Por ejemplo, no podemos saber cuántos hijos de la educación unidocente se graduaron del colegio o de la universidad. Mucho menos cuál era su coeficiente intelectual o hasta dónde pudieron haber llegado… Pero Grettel está segura de algo: “Mi hermano, al igual que miles de  jóvenes y niños de este país, seguirá luchando con mucha más desventaja para acceder a una educación superior de calidad”.

Suerte

La escuela unidocente de Bella Vista queda un kilómetro y medio más arriba que la casa de Auxi, quien me acompaña junto a Grettel y su pequeño sobrino Benjamín a conocerla.  Está pintada de azul y celeste, tiene un invernadero atrás con la huerta de la que sacan muchos de los alimentos para el comedor.

Justo al lado, en la misma propiedad, está la casa de la maestra Yessenia Padilla, una morena, alta, que es la descripción misma de la dulzura y la ternura. Siempre ha sido como la segunda mamá para los niños, muy amiga de las familias.

Yessenia Padilla fue maestra de cinco de los ocho hermanos Carranza Montero.

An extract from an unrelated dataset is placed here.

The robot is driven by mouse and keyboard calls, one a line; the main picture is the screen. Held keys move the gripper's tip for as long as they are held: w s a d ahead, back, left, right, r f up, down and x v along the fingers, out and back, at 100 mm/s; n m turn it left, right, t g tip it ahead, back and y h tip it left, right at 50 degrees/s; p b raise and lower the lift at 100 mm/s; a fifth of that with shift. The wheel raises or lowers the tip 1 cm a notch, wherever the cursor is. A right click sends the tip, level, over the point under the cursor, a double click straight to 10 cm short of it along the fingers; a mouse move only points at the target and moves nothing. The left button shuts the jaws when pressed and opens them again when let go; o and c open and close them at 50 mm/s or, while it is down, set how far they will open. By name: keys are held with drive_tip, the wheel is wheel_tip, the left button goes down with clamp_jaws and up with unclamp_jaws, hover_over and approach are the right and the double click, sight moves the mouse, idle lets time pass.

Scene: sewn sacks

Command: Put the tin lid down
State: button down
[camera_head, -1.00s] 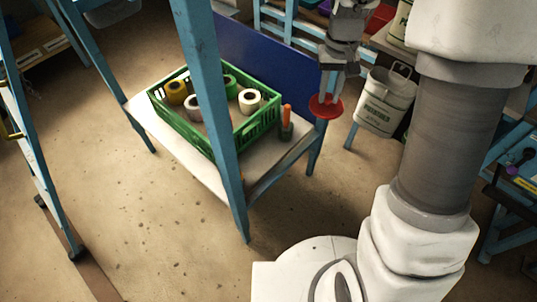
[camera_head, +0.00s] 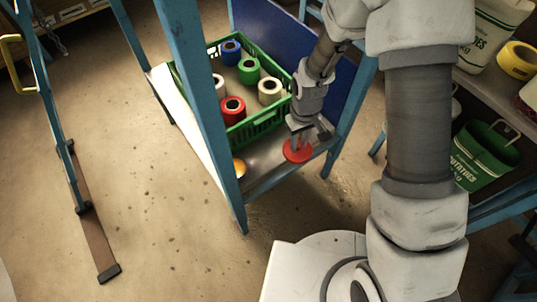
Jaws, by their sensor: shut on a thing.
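The tin lid (camera_head: 298,151) is a round red disc, seen from above, over the right end of the low shelf (camera_head: 262,178). My gripper (camera_head: 299,139) points down and is shut on the lid. The lid lies flat or nearly so. I cannot tell whether its underside touches the shelf. My gripper and wrist hide part of the lid and the shelf behind it.
A green crate (camera_head: 258,127) with several coloured tape rolls stands on the shelf, left of the lid. A blue post (camera_head: 203,95) rises at the shelf's front. A yellow object (camera_head: 239,168) shows beside it. A green sack (camera_head: 482,156) is at right.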

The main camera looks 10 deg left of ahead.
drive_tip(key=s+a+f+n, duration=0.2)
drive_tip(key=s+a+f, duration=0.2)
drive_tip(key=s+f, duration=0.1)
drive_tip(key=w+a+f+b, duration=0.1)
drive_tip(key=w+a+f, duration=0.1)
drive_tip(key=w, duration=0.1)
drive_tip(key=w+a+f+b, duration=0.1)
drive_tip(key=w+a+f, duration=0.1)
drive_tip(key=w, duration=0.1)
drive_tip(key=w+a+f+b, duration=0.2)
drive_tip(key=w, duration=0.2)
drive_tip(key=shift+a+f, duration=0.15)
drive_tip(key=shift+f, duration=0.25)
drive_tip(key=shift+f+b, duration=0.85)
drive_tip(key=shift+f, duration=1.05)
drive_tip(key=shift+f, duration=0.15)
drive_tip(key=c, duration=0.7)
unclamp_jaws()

Más tarde, ella misma me contará que ella también estudió en una escuela como la que ahora dirige y que su hijo José Carlos y su sobrino Ramsés también fueron a un centro educativo de esta modalidad en Puerto Jesús de Nicoya, y ahora estudian en universidades públicas en San José y Nicoya.

Para poder aumentar su cobertura educativa en las poblaciones rurales y dispersas como estas, entre 1950 y 1970 Costa Rica le apostó a las escuelas unidocentes y las expandió por todo el país. La encrucijada ahora es cómo mejorar su calidad, pues en muy pocas dan inglés y computación, dos necesidades urgentes para impulsar a niños y niñas hacia el futuro científico y tecnológico que persigue el país.

Grettel nunca recibió clases de inglés, aunque ya sus hermanos menores sí tuvieron algunas lecciones por semana. “Son pocas, pero es algo. Por lo menos para aprender a decir Hello”, se ríe Yessenia.

Alrededor de la escuela se dibuja una típica postal de pueblo: plaza, iglesia, pulpería y un  tremendo polvazal. “Era el paraíso”, dice Auxi, que enfrentó limitaciones y sufrió anhelos incumplidos debido a este paraíso lejano en Bella Vista de Nandayure, pero uno no cuestiona el recuerdo de una infancia feliz.